The Trilogy was completed with Akhnaten (1983-1984), a powerful vocal and orchestral composition sung in Akkadian, Biblical Hebrew, Ancient Egyptian. In addition this opera featured an actor, reciting ancient Egyptian texts in the language of the audience. Akhnaten was commissioned by the Stuttgart Opera. At the time of the commission, the Stuttgart Opera House was undergoing renovation, necessitating the use of a nearby playhouse with a smaller orchestra pit. Upon learning this, Glass and conductor Dennis Russell Davies visited the playhouse, placing music stands around the pit to determine how many players the pit could accommodate. The two found that they could not fit a full orchestra in the pit. Glass decided to eliminate the violins, which had the effect of "giving the orchestra a low, dark sound that came to characterize the piece and suited the subject very well" (Music by Philip Glass, DaCapo Press, 1985, p.170). In the same year Glass again collaborated with Robert Wilson on another opera, the CIVIL warS, premiered at the Opera of Rome.

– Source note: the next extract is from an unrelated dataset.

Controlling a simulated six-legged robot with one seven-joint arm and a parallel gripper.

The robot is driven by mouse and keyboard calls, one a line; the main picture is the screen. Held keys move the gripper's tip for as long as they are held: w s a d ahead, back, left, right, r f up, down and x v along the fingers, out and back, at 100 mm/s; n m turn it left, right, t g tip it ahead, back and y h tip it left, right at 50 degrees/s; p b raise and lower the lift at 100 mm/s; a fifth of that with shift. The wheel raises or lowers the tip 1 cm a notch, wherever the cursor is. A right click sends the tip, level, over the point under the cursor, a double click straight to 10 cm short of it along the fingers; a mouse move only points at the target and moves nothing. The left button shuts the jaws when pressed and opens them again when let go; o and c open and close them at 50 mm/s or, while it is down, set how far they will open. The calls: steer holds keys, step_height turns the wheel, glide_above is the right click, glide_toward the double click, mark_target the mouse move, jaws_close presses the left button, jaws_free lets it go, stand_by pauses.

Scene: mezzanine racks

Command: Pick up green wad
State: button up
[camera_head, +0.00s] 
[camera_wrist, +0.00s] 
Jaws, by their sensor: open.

Theatre music: Glass and Samuel Beckett
Glass's work for theater from this time (apart from his works for his ensemble and music theatre) included many compositions for the group Mabou Mines, which he co-founded in 1970. This work included further music (after the ground-breaking Play) for plays or adaptations from the prose by Samuel Beckett, such as The Lost Ones (1975), Cascando (1975), Mercier and Camier (1979), Endgame (1984) and Company (1984). Beckett approved of the Mabou-Mines production The Lost Ones, but vehemently disapproved of the production of Endgame at the American Repertory Theatre (Cambridge, Massachusetts), which featured Joanne Akalaitis's direction and Glass's Prelude for timpani and double-bass. In the end though he authorized the music for Company, four short, intimate pieces for string quartet, which the were played in the intervals of the dramatization. This piece was eventually published as a String Quartet (Glass's second), and as a concert piece for string orchestra.
Postminimalism: From the Violin Concerto to the Symphony No.3
Starting with the composition of operas and theatre music, Glass has — especially since the late 1980s and early 1990s — written works more accessible to ensembles such as the string quartet and symphony orchestra, in this returning to the stylistic roots of his student days. In taking this direction his chamber and orchestral works were also written in a more and more traditional and lyrical vein. In his works, Glass occasionally even employs old musical forms such as the Chaconne - for instance in Sathyagraha (1980), and the slow movements of his Violin Concerto (1987) and the Symphony No.3 (1995). In the same way, his pieces often allude to historical styles (Baroque, Classical, early Romantic and early 20th century classical music), but mostly without abandoning his highly individual musical style or lapsing into mere pastiche.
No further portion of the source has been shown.